Por uma Segurança Pública Popular, Democrática e Comunitária



 Por Marcelo Buzetto*
É um grande desafio fazer uma introdução de um livro como este, principalmente por ter sido escrito por duas pessoas que convivem no seu cotidiano, com muitos dos problemas apresentados.
O esforço de Oséias Francisco da Silva e J. Burato é o de identificar os principais problemas enfrentados hoje por aqueles e aquelas que estão organicamente construindo uma proposta alternativa de Segurança Pública para o Brasil. Cada um deles, a seu modo, utilizando diversos espaços e instrumentos, estão participando de maneira ativa, consciente e organizada da luta dos trabalhadores e trabalhadoras que fazem parte das Guardas Civis Municipais em diversos municípios do país.
Iniciando por uma reflexão teórica profundamente humanista e preocupada em reconhecer que vivemos em uma sociedade profundamente desigual, marcada por lutas políticas e sociais que representam os interesses das classes que estão em luta, o livro resgata conceitos fundamentais da filosofia e das ciências sociais, além de nos presentear com um debate importante sobre a origem da violência policial e estatal na história do Brasil.
Levando em conta nossa “herança colonial”, que transformou a violência e a repressão contra os povos originários (“indígenas”), contra os negros escravizados e contra os pobres num elemento central do processo de construção nacional, Oséias e Burato conseguem demonstrar como ainda é presente nas instituições policiais e nas estruturas do próprio Estado o racismo e o preconceito contra a população trabalhadora, os moradores das periferias das grandes cidades, os sem terra, os sem teto, o meninos e meninas de rua, e outros setores da sociedade que se organizam e lutam contra o Estado, o Capital e os governos, que seguem, no Brasil atual, representando os interesses da classe dominante.

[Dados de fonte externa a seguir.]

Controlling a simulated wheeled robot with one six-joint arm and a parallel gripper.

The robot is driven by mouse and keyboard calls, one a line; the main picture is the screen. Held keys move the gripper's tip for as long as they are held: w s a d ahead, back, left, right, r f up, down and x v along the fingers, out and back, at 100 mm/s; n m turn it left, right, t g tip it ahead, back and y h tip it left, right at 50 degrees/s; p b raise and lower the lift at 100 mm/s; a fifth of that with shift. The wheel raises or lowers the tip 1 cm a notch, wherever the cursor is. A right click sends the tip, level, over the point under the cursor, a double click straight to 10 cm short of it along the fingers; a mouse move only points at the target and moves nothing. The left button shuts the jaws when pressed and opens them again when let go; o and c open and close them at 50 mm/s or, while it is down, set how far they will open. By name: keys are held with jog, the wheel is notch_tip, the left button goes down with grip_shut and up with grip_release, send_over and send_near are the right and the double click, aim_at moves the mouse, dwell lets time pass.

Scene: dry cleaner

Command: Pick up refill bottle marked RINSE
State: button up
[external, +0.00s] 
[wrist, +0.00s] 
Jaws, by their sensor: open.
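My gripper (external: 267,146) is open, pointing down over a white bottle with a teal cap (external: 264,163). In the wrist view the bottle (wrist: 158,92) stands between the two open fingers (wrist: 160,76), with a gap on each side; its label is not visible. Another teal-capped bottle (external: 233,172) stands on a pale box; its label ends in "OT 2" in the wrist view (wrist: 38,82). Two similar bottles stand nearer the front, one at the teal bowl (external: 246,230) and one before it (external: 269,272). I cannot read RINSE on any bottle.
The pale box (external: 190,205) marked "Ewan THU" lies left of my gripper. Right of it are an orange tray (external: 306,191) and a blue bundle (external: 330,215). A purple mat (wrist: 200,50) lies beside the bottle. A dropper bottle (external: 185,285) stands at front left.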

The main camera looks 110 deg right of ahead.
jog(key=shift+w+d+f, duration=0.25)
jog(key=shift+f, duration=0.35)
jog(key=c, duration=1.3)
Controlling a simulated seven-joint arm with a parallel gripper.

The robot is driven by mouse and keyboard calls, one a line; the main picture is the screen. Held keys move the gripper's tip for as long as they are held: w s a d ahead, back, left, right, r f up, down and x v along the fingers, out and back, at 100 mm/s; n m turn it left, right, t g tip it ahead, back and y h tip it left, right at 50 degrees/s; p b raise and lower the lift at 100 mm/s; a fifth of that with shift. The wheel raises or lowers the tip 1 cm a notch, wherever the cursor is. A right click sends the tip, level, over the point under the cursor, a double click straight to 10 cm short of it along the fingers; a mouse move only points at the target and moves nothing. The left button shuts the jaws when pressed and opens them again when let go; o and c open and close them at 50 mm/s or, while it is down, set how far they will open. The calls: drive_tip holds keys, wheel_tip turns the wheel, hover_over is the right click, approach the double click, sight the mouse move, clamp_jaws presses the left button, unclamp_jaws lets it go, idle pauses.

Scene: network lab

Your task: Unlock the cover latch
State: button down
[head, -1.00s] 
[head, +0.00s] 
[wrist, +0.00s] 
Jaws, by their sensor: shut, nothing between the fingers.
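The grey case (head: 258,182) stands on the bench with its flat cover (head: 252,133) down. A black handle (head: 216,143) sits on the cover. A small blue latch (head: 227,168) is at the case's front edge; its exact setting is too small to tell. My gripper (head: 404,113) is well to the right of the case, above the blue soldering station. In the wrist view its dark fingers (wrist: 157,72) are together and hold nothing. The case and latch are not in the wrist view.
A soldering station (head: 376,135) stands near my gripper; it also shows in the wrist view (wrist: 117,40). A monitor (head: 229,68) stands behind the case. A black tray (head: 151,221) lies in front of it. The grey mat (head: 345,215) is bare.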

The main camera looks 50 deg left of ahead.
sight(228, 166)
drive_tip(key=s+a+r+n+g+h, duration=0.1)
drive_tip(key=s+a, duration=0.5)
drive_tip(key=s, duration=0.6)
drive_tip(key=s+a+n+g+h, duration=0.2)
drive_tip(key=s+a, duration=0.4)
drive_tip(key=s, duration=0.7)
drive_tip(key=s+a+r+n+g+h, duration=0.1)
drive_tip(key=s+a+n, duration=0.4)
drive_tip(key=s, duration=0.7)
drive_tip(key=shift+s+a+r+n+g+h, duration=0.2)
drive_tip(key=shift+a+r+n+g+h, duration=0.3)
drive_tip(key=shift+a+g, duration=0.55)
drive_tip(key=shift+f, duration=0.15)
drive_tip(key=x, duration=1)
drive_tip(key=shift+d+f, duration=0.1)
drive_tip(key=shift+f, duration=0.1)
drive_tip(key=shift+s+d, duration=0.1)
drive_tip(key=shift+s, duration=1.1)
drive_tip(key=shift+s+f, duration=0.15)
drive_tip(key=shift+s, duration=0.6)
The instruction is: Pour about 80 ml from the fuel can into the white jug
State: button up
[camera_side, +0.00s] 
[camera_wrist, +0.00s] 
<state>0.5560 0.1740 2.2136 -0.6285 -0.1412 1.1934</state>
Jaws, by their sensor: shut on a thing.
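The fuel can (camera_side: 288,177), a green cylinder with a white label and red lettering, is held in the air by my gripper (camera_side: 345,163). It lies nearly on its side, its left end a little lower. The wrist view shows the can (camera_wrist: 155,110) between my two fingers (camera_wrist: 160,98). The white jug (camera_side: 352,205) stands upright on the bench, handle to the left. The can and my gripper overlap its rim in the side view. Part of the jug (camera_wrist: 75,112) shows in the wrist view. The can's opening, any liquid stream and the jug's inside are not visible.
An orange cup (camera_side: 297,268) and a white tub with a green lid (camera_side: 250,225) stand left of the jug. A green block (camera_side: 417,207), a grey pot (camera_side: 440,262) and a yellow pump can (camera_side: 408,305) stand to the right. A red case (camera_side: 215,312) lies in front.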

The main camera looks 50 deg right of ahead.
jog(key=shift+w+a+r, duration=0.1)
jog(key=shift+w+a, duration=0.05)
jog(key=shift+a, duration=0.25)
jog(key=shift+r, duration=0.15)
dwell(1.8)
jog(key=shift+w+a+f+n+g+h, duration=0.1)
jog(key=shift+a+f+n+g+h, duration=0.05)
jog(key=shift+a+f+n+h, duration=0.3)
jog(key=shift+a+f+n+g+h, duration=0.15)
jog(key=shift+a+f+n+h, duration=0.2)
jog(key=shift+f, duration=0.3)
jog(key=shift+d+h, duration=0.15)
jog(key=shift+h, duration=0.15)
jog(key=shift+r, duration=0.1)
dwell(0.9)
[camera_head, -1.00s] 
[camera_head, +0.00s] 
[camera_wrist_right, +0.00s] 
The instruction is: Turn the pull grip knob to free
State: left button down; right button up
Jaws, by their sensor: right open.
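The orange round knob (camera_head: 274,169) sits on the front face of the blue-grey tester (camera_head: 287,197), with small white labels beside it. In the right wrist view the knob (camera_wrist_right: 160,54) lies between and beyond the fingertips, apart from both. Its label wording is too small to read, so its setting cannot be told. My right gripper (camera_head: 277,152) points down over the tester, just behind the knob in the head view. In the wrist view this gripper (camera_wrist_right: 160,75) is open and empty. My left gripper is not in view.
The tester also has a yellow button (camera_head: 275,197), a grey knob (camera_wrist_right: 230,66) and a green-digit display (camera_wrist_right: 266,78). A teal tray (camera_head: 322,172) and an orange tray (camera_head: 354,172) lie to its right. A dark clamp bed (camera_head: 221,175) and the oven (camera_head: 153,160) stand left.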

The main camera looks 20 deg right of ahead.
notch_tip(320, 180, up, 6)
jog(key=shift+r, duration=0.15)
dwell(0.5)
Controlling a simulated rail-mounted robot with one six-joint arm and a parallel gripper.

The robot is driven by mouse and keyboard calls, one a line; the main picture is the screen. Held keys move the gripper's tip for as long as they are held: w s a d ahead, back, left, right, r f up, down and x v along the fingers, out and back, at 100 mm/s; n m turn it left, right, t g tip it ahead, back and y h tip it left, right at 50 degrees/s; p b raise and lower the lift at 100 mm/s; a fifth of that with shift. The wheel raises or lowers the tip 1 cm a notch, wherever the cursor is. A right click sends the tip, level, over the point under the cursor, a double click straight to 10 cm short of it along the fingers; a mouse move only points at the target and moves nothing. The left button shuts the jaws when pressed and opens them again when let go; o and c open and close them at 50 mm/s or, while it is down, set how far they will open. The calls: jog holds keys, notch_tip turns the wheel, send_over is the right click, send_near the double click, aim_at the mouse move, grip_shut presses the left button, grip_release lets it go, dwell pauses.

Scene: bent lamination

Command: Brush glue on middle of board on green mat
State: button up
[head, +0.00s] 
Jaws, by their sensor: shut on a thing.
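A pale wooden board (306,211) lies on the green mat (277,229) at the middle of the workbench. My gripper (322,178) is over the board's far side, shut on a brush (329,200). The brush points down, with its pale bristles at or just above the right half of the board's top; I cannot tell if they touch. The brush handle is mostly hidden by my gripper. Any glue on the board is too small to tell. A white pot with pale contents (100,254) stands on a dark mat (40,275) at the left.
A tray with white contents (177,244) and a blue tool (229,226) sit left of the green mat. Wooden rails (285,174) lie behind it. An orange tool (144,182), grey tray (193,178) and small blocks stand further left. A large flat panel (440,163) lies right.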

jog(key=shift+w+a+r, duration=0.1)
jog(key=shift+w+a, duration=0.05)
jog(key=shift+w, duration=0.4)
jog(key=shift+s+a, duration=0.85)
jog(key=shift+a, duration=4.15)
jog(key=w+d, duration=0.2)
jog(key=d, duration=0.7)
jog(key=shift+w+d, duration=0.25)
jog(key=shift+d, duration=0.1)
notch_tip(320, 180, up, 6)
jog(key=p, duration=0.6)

É importante, no interior do debate sugerido pelo título do livro, Segurança Pública como Projeto Sócio Educacional – A vocação, comunitária e popular da Guarda Civil, não esquecermos que o Estado segue sendo “a forma pela qual os indivíduos da classe dominante fazem valer seus interesses comuns”, “um comitê gestor dos negócios da burguesia”, um “instrumento de dominação de uma classe sobre a outra”. Essa definição, presente em inúmeros livros e textos de Karl Marx, Friedriech Engels e Vladimir Lênin continua atualizada, pois o que vemos no Brasil e em muitos outros países é um processo crescente e contínuo de repressão e criminalização dos movimentos de trabalhadores e trabalhadoras e suas lutas, tanto na iniciativa privada, quanto no setor público, ou em mobilizações por terra, trabalho, moradia digna, etc.
Quantas vezes os agentes de segurança pública não são convocados para monitorar e se infiltrar nas organizações políticas e sociais de esquerda, anticapitalistas, socialistas, nos movimentos sindical, popular e estudantil, convocados por superiores para “cumprir ordens” que tem como objetivo dispersar e reprimir uma mobilização de massas, capturar/prender lideranças, tudo isso ocorrendo com o “apoio da lei”, tudo “dentro da lei”, segundo os oficiais, comandantes, secretários de segurança pública, prefeitos, governadores e presidente.
Muitas lideranças de trabalhadores e trabalhadoras seguem sendo assassinadas, perseguidas, processadas e encarceradas, no campo e na cidade. O Estado brasileiro, como fiel defensor dos interesses da classe dominante, continua criminalizando os pobres, a pobreza e os lutadores e lutadoras sociais. Temos hoje nas prisões do Brasil, com mandados de prisão já decretados ou cumprindo sentenças judiciais arbitrárias e injustas, militantes do Movimento dos Trabalhadores Rurais Sem Terra-MST e de diversas outras organizações, o que evidencia o caráter de classe do poder judiciário, que tem sido um entrave para que sejam realizadas profundas transformações das relações econômicas, sociais e de produção no país.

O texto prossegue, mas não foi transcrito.